The response of the allies to Gouzenko's revelations about Soviet espionage, particularly in the United States, where a new Central Intelligence Agency was established in 1947, gave additional incentive to the intelligence agencies in Moscow. (If we are to believe Pavlov, the creation of the ki in that year was a r
eaction to the establishment of the CIA.) A new kind of war had begun with the West, a war in which the soldiers were spies, and the Kremlin was determined to win. The stakes were high, because the Soviets also wanted to surpass the Americans in the arms race, and in order to do so they needed all the information they could get on Western military technology. It is no small wonder that, by the end of the 1980s, both the KGB and the GRU, with the aid of their colleagues in Soviet-controlled Eastern Europe, had developed into vast intelligence empires that played key roles in determining and implementing Soviet foreign policy.

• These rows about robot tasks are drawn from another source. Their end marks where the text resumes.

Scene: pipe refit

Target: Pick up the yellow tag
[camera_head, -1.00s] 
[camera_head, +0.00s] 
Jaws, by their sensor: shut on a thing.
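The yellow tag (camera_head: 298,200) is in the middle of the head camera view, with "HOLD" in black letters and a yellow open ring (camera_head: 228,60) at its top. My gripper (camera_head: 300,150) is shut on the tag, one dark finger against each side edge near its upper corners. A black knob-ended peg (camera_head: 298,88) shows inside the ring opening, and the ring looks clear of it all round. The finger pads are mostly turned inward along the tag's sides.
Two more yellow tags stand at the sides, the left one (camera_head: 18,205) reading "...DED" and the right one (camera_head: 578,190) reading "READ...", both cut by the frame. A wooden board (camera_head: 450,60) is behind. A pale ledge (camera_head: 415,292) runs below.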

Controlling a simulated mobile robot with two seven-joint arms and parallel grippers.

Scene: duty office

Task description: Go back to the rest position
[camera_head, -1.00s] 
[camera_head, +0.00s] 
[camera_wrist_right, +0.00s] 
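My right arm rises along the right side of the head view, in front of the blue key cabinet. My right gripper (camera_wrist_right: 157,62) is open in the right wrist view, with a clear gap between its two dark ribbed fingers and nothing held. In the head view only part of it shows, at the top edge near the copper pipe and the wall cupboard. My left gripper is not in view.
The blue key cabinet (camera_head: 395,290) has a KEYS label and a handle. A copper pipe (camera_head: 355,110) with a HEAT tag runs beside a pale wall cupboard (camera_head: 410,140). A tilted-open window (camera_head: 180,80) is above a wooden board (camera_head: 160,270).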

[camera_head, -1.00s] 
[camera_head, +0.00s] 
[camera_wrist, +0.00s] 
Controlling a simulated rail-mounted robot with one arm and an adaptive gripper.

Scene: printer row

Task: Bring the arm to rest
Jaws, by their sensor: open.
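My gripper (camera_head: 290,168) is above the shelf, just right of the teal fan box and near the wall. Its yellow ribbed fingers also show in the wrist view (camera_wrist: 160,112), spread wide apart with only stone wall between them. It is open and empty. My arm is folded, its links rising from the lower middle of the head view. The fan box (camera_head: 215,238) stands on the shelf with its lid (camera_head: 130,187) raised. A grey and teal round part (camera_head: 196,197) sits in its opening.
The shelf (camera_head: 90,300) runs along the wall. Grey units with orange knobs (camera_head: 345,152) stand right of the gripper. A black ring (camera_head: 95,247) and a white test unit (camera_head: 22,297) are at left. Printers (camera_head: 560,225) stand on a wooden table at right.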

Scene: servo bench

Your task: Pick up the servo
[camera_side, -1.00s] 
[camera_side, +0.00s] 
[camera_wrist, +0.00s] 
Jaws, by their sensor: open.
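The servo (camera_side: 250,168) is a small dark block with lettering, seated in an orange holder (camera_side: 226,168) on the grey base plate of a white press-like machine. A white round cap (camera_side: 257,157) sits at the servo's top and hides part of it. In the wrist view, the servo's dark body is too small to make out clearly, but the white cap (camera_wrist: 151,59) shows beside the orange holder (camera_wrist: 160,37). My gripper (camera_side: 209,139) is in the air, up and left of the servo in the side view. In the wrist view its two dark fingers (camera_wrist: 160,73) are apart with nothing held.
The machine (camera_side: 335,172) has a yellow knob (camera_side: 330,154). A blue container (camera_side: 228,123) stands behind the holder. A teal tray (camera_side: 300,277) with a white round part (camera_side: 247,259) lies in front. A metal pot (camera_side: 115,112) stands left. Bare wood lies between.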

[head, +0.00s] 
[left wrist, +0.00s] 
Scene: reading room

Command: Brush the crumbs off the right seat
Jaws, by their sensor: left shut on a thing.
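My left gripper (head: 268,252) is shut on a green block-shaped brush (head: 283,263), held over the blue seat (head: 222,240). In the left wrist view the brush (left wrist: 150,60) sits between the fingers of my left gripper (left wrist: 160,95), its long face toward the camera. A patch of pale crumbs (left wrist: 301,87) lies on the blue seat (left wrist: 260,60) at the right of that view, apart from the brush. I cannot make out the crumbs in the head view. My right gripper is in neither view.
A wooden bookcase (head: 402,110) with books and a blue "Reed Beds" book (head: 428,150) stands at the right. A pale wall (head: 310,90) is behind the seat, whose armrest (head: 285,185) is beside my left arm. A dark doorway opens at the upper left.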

What contributed to the Soviets’ success in the intelligence wars of the 1970s and 1980s was the skill they acquired in recruiting and handling Western agents. Ideology could no longer be used to convert Westerners into spies, as it had been in the days of Philby and his Cambridge colleagues. Communism had lost its appeal, even among members of the Soviet elite, who used it mainly as window dressing for a regime that was based on coercion rather than consensus. But, as Gouzenko pointed out in his 1954 interview with SISS, money always held an allure. Three of the most important American spies – John Walker, who started spying for the KGB in 1967; Robert Hanssen, who offered his services to the GRU in 1979; and Aldrich Ames, recruited by the KGB in 1985 – all betrayed their country for money. All were eventually caught and prosecuted, but not without having inflicted significant damage on American national security. Walker, for example provided the KGB with U.S. cryptographic secrets that enabled them to decipher coded military messages for almost twenty years. Ames and Hanssen passed on information that resulted in the deaths of several Western agents in Russia.